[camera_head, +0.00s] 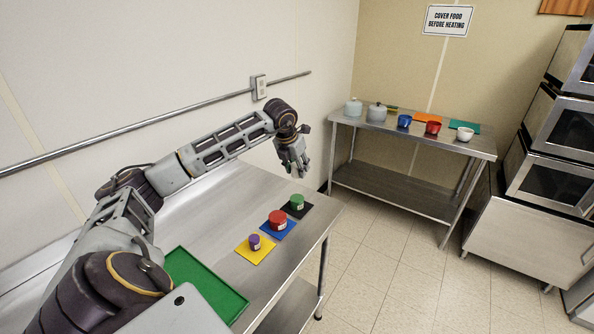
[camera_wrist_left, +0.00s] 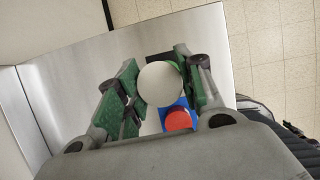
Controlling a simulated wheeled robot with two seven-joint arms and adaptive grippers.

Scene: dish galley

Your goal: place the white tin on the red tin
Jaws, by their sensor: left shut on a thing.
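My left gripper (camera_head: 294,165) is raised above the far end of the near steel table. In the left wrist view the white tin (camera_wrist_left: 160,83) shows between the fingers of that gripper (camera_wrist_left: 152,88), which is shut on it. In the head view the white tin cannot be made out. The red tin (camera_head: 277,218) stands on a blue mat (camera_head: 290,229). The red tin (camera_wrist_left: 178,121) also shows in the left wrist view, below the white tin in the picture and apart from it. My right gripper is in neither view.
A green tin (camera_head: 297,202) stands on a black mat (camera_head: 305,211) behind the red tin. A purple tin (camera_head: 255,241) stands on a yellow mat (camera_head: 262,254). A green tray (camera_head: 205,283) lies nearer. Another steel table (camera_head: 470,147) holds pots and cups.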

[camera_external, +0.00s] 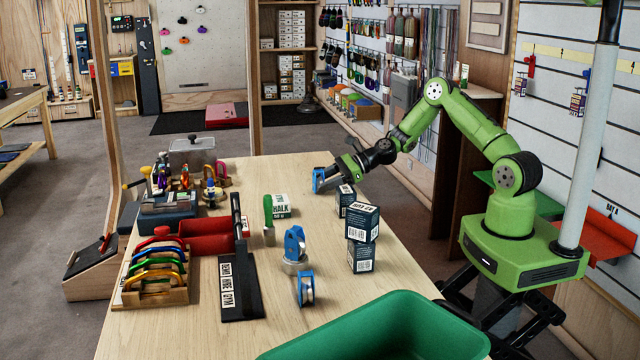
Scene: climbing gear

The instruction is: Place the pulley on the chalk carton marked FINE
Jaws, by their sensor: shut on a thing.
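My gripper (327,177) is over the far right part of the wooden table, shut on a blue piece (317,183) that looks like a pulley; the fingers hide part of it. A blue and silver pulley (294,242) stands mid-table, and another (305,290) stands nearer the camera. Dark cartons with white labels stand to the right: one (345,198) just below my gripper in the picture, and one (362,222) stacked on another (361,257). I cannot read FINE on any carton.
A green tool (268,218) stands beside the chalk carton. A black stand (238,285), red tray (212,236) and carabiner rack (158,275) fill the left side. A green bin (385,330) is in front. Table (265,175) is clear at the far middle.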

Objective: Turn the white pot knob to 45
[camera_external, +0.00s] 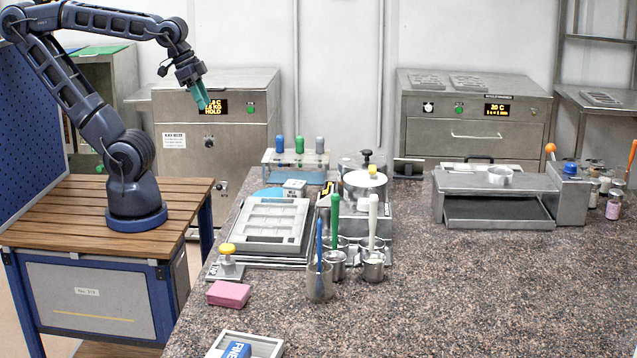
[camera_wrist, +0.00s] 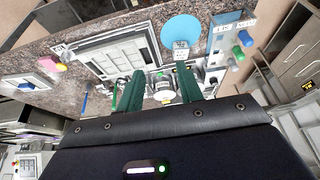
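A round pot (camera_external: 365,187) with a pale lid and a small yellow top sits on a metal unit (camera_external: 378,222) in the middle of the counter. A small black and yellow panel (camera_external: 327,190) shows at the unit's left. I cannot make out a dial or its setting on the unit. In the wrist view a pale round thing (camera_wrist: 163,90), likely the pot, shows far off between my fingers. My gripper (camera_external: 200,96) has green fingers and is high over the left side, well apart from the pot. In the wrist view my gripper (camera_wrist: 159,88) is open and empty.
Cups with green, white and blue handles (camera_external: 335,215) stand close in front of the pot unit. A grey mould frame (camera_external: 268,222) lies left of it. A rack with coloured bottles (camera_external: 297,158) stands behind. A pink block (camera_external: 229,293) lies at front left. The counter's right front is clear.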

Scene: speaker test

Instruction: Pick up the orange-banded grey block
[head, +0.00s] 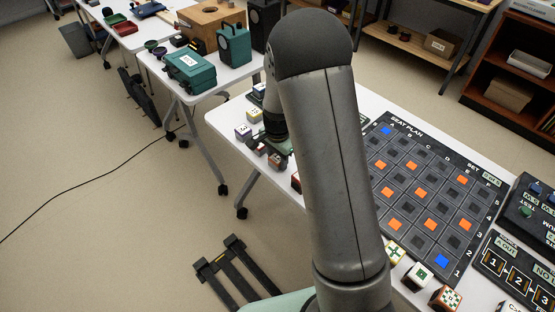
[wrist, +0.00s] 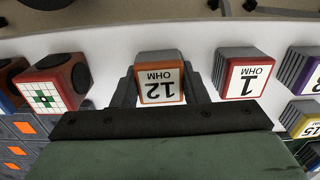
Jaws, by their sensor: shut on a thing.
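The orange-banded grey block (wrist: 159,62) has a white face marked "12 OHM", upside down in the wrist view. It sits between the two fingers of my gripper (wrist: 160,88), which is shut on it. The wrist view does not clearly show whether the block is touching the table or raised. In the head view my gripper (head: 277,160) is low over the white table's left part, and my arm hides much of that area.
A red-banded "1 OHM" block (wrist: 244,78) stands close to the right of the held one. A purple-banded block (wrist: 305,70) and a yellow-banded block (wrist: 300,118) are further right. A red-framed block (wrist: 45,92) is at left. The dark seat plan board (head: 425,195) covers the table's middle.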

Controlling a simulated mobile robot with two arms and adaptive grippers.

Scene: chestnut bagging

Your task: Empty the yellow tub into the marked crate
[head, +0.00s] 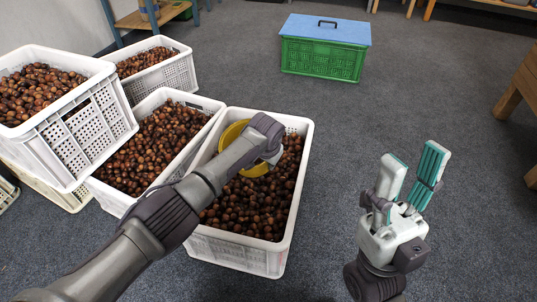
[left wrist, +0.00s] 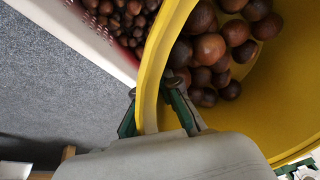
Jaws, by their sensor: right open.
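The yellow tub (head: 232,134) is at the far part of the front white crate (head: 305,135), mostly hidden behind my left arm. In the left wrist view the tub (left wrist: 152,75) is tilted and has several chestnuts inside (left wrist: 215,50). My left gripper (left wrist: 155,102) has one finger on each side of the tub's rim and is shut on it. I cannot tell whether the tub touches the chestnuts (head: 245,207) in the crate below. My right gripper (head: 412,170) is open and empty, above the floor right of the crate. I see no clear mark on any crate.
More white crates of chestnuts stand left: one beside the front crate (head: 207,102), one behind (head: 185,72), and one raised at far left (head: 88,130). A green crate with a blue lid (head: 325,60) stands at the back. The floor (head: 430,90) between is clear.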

§ **GIVEN EXERCISE**:
Copy every line from the records above that contains the word "adaptive".

§ **EXERCISE RESULT**:
Controlling a simulated wheeled robot with two seven-joint arms and adaptive grippers.
Controlling a simulated mobile robot with two arms and adaptive grippers.

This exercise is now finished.